Paying Your Debt While Under Debt Review

Making Monthly Payments

According to the National Credit Act, consumers can choose one of two ways to repay their debts while in debt review.  An organized consumer, who doesn’t mind the risk and effort it takes, can pay each credit provider themselves according to the Debt Counsellor’s repayment plan.  Alternatively, if the consumer wants convenience and less risk, they can make use of an NCR registered Payment Distribution Agency (PDA).  PDAs are an important part of the National Credit Act.  Your Debt Counsellor may advise you on what they feel is best for you.

Paying the Debt Yourself

Paying your court restructured debt yourself allows you more control but it does expose you to additional risks and a lot more work.  If you have struggled to handle payments to all your creditors on time in the past then be cautious of this option.
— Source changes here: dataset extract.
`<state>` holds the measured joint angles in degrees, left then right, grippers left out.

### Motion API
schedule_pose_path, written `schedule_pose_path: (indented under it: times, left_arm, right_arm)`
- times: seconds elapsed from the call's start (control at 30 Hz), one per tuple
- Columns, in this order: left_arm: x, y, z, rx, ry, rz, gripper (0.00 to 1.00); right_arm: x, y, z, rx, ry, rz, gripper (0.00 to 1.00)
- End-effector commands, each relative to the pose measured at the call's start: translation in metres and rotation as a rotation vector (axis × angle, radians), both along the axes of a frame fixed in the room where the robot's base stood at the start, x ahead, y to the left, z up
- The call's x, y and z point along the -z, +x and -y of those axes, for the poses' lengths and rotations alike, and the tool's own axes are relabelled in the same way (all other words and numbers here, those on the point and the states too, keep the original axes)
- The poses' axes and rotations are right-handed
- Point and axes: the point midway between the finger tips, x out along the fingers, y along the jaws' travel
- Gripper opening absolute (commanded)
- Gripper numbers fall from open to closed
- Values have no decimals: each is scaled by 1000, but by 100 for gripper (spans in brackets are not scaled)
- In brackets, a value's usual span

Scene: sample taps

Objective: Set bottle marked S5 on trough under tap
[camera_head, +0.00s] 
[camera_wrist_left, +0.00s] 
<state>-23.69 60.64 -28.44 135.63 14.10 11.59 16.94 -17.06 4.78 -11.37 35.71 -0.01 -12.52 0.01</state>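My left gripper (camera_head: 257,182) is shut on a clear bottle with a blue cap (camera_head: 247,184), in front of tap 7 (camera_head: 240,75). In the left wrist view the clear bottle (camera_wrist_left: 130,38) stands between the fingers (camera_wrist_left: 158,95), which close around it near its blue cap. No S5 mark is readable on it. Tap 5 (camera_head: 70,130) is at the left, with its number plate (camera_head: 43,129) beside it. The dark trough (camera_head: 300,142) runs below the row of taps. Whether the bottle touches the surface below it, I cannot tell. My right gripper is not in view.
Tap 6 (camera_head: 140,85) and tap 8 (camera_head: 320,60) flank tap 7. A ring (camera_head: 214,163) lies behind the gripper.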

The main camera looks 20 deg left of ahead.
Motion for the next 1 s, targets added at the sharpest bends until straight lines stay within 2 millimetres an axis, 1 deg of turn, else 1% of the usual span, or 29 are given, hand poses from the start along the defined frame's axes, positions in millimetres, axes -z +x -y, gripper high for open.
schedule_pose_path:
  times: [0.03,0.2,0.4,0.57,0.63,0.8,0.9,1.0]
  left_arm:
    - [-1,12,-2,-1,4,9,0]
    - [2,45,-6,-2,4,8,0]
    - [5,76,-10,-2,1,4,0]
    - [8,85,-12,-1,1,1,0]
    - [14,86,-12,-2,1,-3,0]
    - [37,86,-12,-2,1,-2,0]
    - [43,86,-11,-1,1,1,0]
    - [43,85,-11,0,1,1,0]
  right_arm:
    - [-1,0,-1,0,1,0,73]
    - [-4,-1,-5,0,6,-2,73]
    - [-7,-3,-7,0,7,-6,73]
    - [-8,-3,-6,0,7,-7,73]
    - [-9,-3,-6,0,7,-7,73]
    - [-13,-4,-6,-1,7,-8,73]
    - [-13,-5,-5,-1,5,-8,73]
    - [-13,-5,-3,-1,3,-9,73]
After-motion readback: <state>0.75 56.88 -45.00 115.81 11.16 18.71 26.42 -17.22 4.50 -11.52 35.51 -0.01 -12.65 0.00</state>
You will have to make lots of different payments to different accounts each month (with associated costs).  You need to make sure each credit provider gets the right amount and keep your own records.
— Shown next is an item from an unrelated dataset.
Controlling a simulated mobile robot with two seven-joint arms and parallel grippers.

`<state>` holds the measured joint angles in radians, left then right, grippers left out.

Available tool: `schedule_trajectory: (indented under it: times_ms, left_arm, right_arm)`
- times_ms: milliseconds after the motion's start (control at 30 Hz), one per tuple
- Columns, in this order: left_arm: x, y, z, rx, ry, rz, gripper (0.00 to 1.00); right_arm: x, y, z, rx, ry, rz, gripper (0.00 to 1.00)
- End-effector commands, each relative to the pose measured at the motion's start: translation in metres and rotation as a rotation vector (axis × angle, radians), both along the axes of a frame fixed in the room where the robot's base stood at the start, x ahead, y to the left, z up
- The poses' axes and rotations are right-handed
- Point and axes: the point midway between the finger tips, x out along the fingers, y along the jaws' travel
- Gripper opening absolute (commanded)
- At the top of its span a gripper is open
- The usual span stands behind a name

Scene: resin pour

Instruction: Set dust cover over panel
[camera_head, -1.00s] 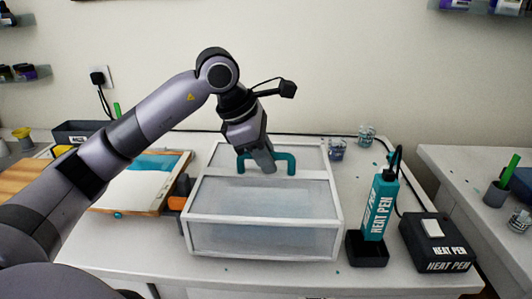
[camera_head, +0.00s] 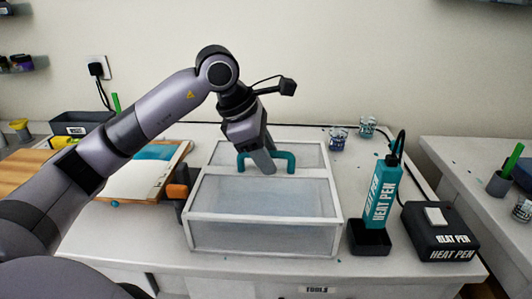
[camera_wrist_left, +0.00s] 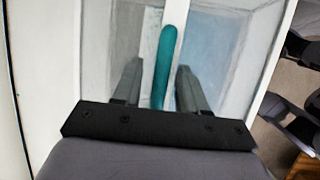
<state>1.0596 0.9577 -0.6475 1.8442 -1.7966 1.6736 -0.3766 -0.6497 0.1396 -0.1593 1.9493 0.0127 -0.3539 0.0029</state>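The dust cover (camera_head: 262,233) is a white-framed box with clear panes and a teal handle (camera_head: 291,161) on top. It is upright at the middle of the table; I cannot tell whether its lower edge touches the tabletop. My left gripper (camera_head: 268,169) comes down from above with its fingers on either side of the handle bar. The panel (camera_head: 130,180), white with a teal patch, lies on a wooden board left of the cover. My right gripper is out of view.
An orange clamp-like part (camera_head: 177,191) stands between panel and cover. Right of the cover are a teal heat pen bottle (camera_head: 380,195) in a black holder (camera_head: 369,240) and a black heat pen box (camera_head: 440,235). Small jars (camera_head: 338,139) stand behind. A side table (camera_head: 470,170) is at right.

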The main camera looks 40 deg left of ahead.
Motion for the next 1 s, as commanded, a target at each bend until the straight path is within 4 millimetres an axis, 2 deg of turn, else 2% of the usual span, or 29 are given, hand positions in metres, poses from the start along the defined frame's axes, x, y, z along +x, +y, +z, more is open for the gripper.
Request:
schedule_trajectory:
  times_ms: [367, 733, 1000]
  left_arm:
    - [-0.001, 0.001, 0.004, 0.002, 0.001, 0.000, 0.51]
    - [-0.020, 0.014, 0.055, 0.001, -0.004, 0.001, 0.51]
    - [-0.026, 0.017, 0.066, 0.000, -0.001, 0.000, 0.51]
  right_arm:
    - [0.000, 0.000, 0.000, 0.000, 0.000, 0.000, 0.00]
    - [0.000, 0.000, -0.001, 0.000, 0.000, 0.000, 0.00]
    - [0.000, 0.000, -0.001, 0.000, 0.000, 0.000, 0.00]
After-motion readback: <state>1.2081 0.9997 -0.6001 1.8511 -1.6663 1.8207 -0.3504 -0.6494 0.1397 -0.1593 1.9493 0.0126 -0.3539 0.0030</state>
Accounts get different amounts each month according to the plan.  These amounts can change often and you need to pay the right amount into the right account each month.
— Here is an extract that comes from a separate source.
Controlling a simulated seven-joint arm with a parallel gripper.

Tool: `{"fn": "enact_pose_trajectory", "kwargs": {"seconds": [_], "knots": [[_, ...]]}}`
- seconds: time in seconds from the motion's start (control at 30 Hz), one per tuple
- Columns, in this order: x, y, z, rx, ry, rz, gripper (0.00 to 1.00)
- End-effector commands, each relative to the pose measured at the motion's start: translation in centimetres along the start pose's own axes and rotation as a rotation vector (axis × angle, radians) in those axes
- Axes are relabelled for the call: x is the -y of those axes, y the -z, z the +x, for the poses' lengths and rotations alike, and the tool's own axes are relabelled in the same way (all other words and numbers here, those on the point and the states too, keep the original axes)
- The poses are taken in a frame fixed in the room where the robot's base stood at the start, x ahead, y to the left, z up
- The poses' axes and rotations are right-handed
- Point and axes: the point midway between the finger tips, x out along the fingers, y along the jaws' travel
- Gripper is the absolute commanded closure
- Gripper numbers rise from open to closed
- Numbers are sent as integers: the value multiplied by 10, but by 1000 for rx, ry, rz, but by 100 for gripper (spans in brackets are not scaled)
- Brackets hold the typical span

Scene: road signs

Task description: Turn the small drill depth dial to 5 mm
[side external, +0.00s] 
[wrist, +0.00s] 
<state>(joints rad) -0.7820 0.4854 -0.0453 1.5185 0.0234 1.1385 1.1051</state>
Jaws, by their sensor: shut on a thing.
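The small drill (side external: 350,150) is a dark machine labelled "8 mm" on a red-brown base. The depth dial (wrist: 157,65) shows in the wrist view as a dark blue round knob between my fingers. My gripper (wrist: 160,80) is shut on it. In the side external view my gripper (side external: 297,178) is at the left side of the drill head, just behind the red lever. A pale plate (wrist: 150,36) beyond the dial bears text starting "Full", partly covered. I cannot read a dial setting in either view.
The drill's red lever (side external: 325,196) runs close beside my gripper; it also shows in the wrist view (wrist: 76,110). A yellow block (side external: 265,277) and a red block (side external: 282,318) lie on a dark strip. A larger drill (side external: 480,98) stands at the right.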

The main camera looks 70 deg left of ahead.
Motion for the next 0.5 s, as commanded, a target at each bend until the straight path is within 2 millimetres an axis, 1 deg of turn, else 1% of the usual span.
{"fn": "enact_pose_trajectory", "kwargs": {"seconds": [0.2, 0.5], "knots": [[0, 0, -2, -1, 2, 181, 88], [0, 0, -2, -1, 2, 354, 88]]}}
‘you need to pay the right amount into the right account each month’

You need to be an excellent record keeper, as your records may later be needed to resolve disputes and to reconcile accounting differences over time.  Many times, it is best to send copies of all payments to your Debt Counsellor for their records in case you lose yours.  Make backup copies.

You carry the risk of making mistakes and have to accept the risk of credit providers holding you accountable for wrong payments.  If they receive the wrong amount or money is put in the wrong account with the wrong reference, it can cause them to start additional legal action due to short payments.

Make sure you pay your debt counsellor their fees each month when you pay your debts or you could end up stranded in the process without anyone to help you.

By handling payments yourself you pay normal banking costs for each payment. Sometimes this can be slightly cheaper than via a PDA.

‘Debt Counsellors never handle your money.  They are not allowed to’

Paying Via A Payment Distribution Agency

Using a payment service provider will mean you have to pay some fees for their services each month. This is offset by not having to pay lots of bank fees and all the time and effort it saves you.

Make sure that you are dealing with an NCR registered Payment Distribution Agent. These are the only companies recognized by the National Credit Act as allowed to assist.


Making a single payment to the PDA and letting them handle the rest of the work makes your life easier.

PDAs carry insurance in case they make mistakes.  This allows for some peace of mind.  Also, the fact that the NCR regularly checks up on them helps you feel confident your funds are being cared for.  They are not perfect but can be held accountable for any mistakes.

PDAs keep detailed records of each payment and report to you monthly on your distribution.

REMEMBER: The PDA is not the Debt Counsellor.  They are separate companies.

REMEMBER: Debt Counsellors never handle your money.  They are not allowed to.


Your Debt Counsellor can advise you on whether they think you can handle payments yourself or whether they recommend using a NCR registered Payment Distribution Agent to make your life easier. The most important thing to remember is to never, ever miss a payment or pay less than you are meant to each month.